Nichts destotrotz bröckelt diese Macht. Die Elite, ihre Werte und Versprechungen sind nicht mehr glaubwürdig. Die Institutionen verfallen in dem Maße, wie sie obsolet werden. Und im Windschatten dieses Prozesses, bildet sich eben eine neue Elite, mit neuen Werten. Welche das sein werden, kann man derzeit nur erahnen. Doch der habituelle Absetzungsprozess ist bereits im Gange. Ich habe ja die kulturelle Globalisierung sowie den Umgang mit der Technologie im Blick, die es ermöglicht, sich einerseits von der herkömmlichen Elite, als auch vom gemeinen Fußvolk abzusetzen. Beobachtbar ist auch die Abkehr von den oben genannten Pfeilern der Bürgerlichkeit, alleine schon, weil sie teilweise schon ganz absehbar keine Zukunft mehr haben werden. Diese Dinge passieren natürlich kaum bewusst. Man orientiert sich und klar, klopft man hier und da ab, welche Ideen oder Institutionen zukunftsträchtig sind, welche nicht. Um zu sehen, welche Werte eine künftige Elite in etwa haben wird, muss man sich eigentlich nur die Bürgerkinder angucken.

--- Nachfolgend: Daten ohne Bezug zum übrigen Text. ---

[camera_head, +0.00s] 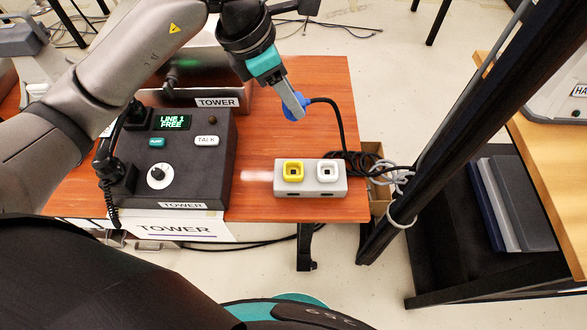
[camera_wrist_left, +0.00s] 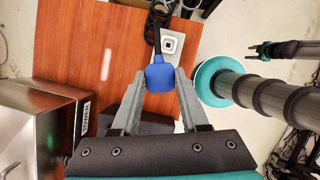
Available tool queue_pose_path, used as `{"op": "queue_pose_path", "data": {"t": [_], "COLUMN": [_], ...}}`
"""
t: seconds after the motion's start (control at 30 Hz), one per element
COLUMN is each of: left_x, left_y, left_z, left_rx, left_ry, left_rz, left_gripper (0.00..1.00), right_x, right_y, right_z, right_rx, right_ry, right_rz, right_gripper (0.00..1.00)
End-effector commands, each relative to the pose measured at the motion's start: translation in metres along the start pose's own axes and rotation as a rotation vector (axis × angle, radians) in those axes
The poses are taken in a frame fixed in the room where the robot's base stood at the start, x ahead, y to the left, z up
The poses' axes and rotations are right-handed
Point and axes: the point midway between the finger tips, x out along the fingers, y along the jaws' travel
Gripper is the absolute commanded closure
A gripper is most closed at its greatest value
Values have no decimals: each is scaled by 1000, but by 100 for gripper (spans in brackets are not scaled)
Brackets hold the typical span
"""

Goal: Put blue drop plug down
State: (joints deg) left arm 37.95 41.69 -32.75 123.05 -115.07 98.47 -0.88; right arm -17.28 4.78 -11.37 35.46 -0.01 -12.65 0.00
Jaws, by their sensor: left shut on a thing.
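The blue drop plug (camera_head: 292,109) is between the fingertips of my left gripper (camera_head: 298,106), above the wooden desk. In the left wrist view the plug (camera_wrist_left: 159,76) is pinched between the two grey fingers of the gripper (camera_wrist_left: 160,82). A black cable runs from the plug to the right and down toward the desk's right edge. A light grey socket block (camera_head: 310,189) with a yellow socket (camera_head: 293,171) and a white socket (camera_head: 329,172) sits on the desk, below the gripper in the head view. The plug is apart from both sockets. My right gripper does not show in the head view.
A dark TOWER phone box (camera_head: 185,180) with a handset (camera_head: 108,160) stands left of the socket block; its screen reads LINE 1 FREE. Coiled cables (camera_head: 365,165) lie at the desk's right edge. A black post (camera_head: 450,120) rises farther right. Bare wooden desk (camera_head: 262,150) lies between.

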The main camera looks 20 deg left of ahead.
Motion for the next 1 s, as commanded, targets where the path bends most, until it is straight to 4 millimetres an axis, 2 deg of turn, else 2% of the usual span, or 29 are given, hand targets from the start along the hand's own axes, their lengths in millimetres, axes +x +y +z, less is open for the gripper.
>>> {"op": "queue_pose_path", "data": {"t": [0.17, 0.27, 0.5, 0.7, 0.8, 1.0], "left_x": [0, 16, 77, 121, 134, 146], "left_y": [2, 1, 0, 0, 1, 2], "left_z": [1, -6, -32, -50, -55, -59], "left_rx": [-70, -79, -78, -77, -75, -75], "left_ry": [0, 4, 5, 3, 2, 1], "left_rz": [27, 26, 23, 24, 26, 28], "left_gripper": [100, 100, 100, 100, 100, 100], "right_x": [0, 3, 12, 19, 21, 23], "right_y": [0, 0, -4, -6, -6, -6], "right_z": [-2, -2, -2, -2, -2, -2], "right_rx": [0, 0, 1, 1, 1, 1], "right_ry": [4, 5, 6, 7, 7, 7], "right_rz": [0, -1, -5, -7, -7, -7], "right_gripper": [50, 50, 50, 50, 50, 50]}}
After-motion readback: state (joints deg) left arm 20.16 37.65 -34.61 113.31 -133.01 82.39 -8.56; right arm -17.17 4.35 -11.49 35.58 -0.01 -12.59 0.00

Gehen wir ruhig von einer, nein, von mehreren Verschwörungen aus. Und nehmen wir uns doch der Einfachheit halber die Definition herbei, die uns Julien Assange gegeben hat. Dass nämlich jede Verschwörung ein Netzwerk der Vertraulichkeit ist, ein Netzwerk, das – zumindest in erster Linie – unter einander kommuniziert und das kommuniziert, ohne dass die Außenwelt hier die selben Informationen prozessieren kann, wie die Mitglieder eines solchen Netzwerkes.

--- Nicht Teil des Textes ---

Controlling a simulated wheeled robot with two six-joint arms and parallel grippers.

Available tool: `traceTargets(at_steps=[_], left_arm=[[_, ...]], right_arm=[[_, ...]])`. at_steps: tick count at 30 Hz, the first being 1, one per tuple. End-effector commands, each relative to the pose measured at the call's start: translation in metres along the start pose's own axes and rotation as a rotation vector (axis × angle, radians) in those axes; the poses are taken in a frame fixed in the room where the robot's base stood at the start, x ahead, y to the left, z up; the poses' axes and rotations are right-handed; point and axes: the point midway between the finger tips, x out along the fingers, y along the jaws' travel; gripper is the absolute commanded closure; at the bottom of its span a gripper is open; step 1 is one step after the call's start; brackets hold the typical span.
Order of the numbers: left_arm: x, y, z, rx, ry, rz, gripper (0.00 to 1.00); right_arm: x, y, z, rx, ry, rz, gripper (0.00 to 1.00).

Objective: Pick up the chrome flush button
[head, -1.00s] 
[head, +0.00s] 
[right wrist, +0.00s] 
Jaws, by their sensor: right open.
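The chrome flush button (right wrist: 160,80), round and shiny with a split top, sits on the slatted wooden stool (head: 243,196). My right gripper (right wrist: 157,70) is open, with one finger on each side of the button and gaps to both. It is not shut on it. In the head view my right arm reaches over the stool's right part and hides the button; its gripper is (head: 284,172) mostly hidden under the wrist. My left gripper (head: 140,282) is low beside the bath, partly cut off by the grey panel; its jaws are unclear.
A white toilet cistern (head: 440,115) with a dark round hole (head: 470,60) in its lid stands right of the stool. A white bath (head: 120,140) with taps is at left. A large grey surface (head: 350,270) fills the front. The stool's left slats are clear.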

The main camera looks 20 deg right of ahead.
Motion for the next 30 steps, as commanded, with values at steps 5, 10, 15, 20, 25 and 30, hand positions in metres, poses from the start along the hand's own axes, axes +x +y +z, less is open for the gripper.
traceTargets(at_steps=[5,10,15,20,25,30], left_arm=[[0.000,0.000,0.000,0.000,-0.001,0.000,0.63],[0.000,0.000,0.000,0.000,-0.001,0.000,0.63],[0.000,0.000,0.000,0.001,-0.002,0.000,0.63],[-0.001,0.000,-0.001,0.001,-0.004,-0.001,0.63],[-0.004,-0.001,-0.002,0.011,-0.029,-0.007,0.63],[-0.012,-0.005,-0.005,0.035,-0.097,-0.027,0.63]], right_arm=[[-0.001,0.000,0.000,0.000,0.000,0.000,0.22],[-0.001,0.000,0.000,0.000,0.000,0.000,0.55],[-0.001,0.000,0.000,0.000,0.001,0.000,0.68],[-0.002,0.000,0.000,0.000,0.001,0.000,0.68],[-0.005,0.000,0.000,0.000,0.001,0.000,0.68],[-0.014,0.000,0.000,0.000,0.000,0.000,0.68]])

Das muss alles nicht bewusst ablaufen. Netzwerke entstehen nicht wirklich intentional. Soziale Strukturen verfilzen automatisch, sie streben dahin. Vor allem dann, wenn sie sich kulturelle Praktiken aneignen, die in ihrer Zugänglichkeit beschränkt sind. In einem bourdieuschen Sinne zugangsbeschränkt, meine ich. Die Verschwörung von der ich rede, geht nicht nur gegen das „Volk“ oder gegen den „Nationalstaat“ sondern gegen den „Bürger“ und damit auch gegen die alten Eliten.

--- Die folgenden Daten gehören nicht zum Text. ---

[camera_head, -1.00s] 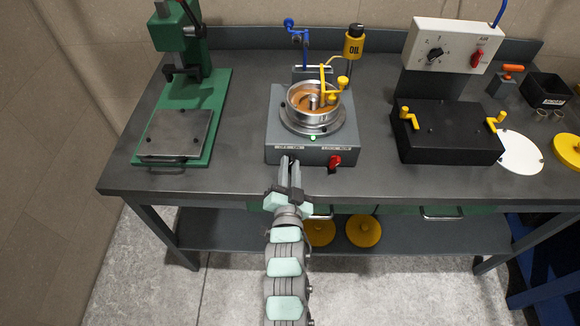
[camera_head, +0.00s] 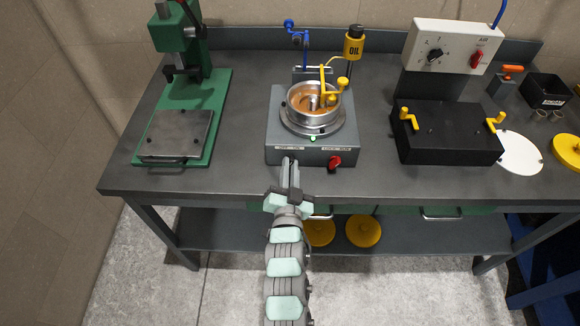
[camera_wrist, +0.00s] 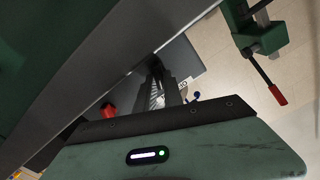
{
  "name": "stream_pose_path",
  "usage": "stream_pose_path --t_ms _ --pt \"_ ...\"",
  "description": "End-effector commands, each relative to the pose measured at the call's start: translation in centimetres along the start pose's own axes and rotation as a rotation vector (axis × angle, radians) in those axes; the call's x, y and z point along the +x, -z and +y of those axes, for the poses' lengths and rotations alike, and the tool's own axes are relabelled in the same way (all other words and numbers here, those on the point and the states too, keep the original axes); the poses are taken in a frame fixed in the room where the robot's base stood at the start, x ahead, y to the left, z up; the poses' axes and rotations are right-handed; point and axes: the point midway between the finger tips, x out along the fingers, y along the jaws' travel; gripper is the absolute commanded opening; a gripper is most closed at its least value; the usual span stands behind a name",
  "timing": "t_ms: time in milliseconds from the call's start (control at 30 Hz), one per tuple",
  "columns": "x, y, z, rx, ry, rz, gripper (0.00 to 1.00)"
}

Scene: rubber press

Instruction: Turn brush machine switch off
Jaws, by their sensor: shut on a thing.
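The brush machine (camera_head: 345,118) is a grey box on the workbench with a round metal bowl (camera_head: 313,97) on top. A small green light (camera_head: 313,138) glows on its upper front edge, and a red knob (camera_head: 335,161) sits at the front right. My gripper (camera_head: 291,163) points at the left part of the front face, below a pale label, its fingers close together. They appear shut on the brush machine switch, which they hide. In the wrist view the fingers (camera_wrist: 157,88) reach the machine, with the red knob (camera_wrist: 109,109) to their left.
A green press (camera_head: 190,110) stands left on the bench (camera_head: 235,180). A black box (camera_head: 450,135) with yellow handles and a white control panel (camera_head: 452,47) are at right. A yellow oil can (camera_head: 353,47) stands behind the machine.

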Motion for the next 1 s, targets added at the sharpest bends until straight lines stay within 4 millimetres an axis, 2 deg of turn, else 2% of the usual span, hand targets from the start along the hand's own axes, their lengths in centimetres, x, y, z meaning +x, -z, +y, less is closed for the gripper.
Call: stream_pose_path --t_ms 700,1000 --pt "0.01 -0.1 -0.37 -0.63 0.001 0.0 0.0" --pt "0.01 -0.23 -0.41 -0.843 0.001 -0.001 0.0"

Und genau so, wie Assange meint, diese Verschwörungsnetzwerke angreifen zu können, passiert es hier: durch das Streuen von Misstrauen innerhalb des Netzwerkes. Hier: die öffentliche Entwertung des Doktortitels. Nur brauchte es dafür gar kein Wikileaks. Wie praktisch!

Der Umbruch, den wir heute erleben ist radikal und Guttenberg ist nur sein Katalysator. Ich bin mir sicher, dass das Bildungsbürgertum alle Mittel und Wege beschreiten wird, Guttenberg zu stoppen. Viel zu viel steht für die aktuelle Elite noch auf dem Spiel. Das sind nicht nur gekränkte Werte, sondern handfeste Interessen, wie Franz Walter das so schön formuliert hat. Wenn die Doktorwürden auf das reduziert werden, was sie tatsächlich wert sind, dann wird vor allem das Bürgertum eine gesellschaftliche Inflation erfahren. Es sind ausgerechnet die Interessen von jenen in Gefahr, die die Union immer zu repräsentieren vorgab. Guttenberg wird gestoppt werden, aber nicht von uns, nicht von Links, sondern aus der eigenen Partei, bzw. dessen Basis.

Doch natürlich ist die Doktorblase längst geplatzt. Allein das Desinteresse des Volkes gegenüber Guttenbergs kleiner Schweinerei zeigt das allzu deutlich. Der Konflikt wird weitergehen und sich noch verschärfen und das erste Opfer ist die Union.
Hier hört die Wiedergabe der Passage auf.